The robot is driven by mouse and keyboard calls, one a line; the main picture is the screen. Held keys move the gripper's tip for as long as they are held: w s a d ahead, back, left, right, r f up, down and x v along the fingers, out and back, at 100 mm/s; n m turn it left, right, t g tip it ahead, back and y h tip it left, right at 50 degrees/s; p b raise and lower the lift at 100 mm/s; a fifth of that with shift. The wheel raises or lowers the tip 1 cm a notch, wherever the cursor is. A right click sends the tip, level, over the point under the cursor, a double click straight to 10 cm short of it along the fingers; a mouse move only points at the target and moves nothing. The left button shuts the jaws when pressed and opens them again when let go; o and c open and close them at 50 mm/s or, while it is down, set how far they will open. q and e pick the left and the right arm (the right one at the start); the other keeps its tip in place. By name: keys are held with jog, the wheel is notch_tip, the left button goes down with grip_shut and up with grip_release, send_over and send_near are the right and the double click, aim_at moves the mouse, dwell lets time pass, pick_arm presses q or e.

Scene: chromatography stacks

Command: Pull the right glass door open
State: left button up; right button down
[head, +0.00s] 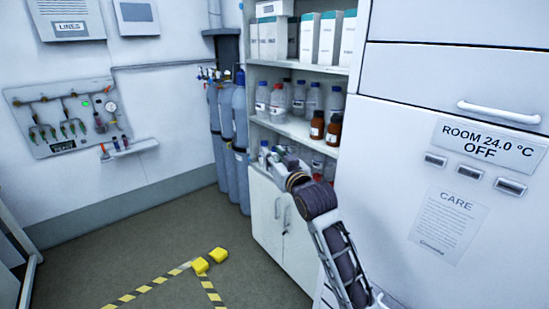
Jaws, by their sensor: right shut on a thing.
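A tall white cabinet (344,98) stands right of the middle, with shelves behind its upper front. The glass of the right glass door is too clear for me to make out its outline or how far it stands open. My right gripper (272,157) is at the cabinet's front, level with the lower shelf, just above the white lower doors. It is small and partly hidden by its own wrist. It is shut at the door's front; the part between its fingers is hidden. My left gripper is out of view.
Bottles (277,102) and white boxes (308,38) fill the shelves. Gas cylinders (239,115) stand left of the cabinet. A large white unit (400,150) with a handle is close on the right.

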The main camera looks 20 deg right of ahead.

» **WHAT THE EXERCISE ASKS**: Leaving the pictures aside, transcribe the entire listing exactly.

» **WRITTEN SOLUTION**:
The robot is driven by mouse and keyboard calls, one a line; the main picture is the screen. Held keys move the gripper's tip for as long as they are held: w s a d ahead, back, left, right, r f up, down and x v along the fingers, out and back, at 100 mm/s; n m turn it left, right, t g tip it ahead, back and y h tip it left, right at 50 degrees/s; p b raise and lower the lift at 100 mm/s; a fifth of that with shift. The wheel raises or lowers the tip 1 cm a notch, wherever the cursor is. A right click sends the tip, level, over the point under the cursor, a double click straight to 10 cm short of it along the fingers; a mouse move only points at the target and moves nothing. The left button shuts the jaws when pressed and opens them again when let go; o and c open and close them at 50 mm/s or, while it is down, set how far they will open. q and e pick the left and the right arm (the right one at the start); the other keeps its tip in place. By name: keys are held with jog, the wheel is notch_tip, the left button goes down with grip_shut and up with grip_release, send_over and send_near are the right and the double click, aim_at moves the mouse, dwell lets time pass, pick_arm presses q or e.

Scene: chromatography stacks

Command: Pull the right glass door open
State: left button up; right button down
[head, +0.00s] 
Jaws, by their sensor: right shut on a thing.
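A tall white cabinet (344,98) stands right of the middle, with shelves behind its upper front. The glass of the right glass door is too clear for me to make out its outline or how far it stands open. My right gripper (272,157) is at the cabinet's front, level with the lower shelf, just above the white lower doors. It is small and partly hidden by its own wrist. It is shut at the door's front; the part between its fingers is hidden. My left gripper is out of view.
Bottles (277,102) and white boxes (308,38) fill the shelves. Gas cylinders (239,115) stand left of the cabinet. A large white unit (400,150) with a handle is close on the right.

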The main camera looks 20 deg right of ahead.

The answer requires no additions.